— START —
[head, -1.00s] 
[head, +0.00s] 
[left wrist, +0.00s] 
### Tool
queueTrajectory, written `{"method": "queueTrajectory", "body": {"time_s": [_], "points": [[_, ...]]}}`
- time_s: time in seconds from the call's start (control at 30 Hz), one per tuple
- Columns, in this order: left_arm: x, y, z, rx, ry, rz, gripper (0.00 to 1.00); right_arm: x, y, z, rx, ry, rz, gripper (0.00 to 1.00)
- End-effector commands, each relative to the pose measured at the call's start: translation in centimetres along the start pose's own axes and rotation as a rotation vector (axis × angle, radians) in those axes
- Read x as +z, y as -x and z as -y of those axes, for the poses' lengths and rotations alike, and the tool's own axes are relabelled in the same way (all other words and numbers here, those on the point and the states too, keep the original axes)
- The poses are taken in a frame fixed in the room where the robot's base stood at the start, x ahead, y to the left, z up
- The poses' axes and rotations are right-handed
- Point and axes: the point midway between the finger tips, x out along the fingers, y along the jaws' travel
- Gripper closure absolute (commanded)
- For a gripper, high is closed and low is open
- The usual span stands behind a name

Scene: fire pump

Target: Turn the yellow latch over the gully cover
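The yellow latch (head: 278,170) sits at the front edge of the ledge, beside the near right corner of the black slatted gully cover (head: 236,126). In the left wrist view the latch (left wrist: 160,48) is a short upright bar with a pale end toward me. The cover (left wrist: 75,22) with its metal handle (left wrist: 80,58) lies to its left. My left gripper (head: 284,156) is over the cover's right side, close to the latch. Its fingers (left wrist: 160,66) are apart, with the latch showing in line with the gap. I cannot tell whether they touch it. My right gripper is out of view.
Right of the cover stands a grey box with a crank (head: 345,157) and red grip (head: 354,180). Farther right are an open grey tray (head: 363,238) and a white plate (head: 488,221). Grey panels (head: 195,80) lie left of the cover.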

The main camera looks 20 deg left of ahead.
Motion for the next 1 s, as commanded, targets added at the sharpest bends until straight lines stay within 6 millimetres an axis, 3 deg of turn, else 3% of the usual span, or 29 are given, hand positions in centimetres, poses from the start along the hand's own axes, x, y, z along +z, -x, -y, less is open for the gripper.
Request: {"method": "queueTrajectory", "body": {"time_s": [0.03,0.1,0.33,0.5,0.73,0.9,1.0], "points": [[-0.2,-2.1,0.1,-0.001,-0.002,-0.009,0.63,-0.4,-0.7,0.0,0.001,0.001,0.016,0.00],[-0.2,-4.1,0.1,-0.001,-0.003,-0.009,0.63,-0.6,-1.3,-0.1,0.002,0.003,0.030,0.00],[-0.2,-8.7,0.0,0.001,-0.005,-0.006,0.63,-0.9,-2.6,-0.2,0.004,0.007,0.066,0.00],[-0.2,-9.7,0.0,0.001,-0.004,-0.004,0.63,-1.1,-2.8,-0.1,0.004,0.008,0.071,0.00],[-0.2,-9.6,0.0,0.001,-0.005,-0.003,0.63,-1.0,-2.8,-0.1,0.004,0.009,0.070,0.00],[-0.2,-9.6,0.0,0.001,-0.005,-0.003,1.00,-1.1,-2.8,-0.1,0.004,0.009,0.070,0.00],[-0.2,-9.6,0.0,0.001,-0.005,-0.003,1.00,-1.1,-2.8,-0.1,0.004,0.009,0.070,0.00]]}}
— END —
TASK DIRECTIONS:
Begin at the line that has "The main camera looks 20 deg left of ahead.", stop after the line that has "Motion for the", and repeat exactly those lines, nothing more.

EXPECTED ANSWER:
The main camera looks 20 deg left of ahead.
Motion for the next 1 s, as commanded, targets added at the sharpest bends until straight lines stay within 6 millimetres an axis, 3 deg of turn, else 3% of the usual span, or 29 are given, hand positions in centimetres, poses from the start along the hand's own axes, x, y, z along +z, -x, -y, less is open for the gripper.

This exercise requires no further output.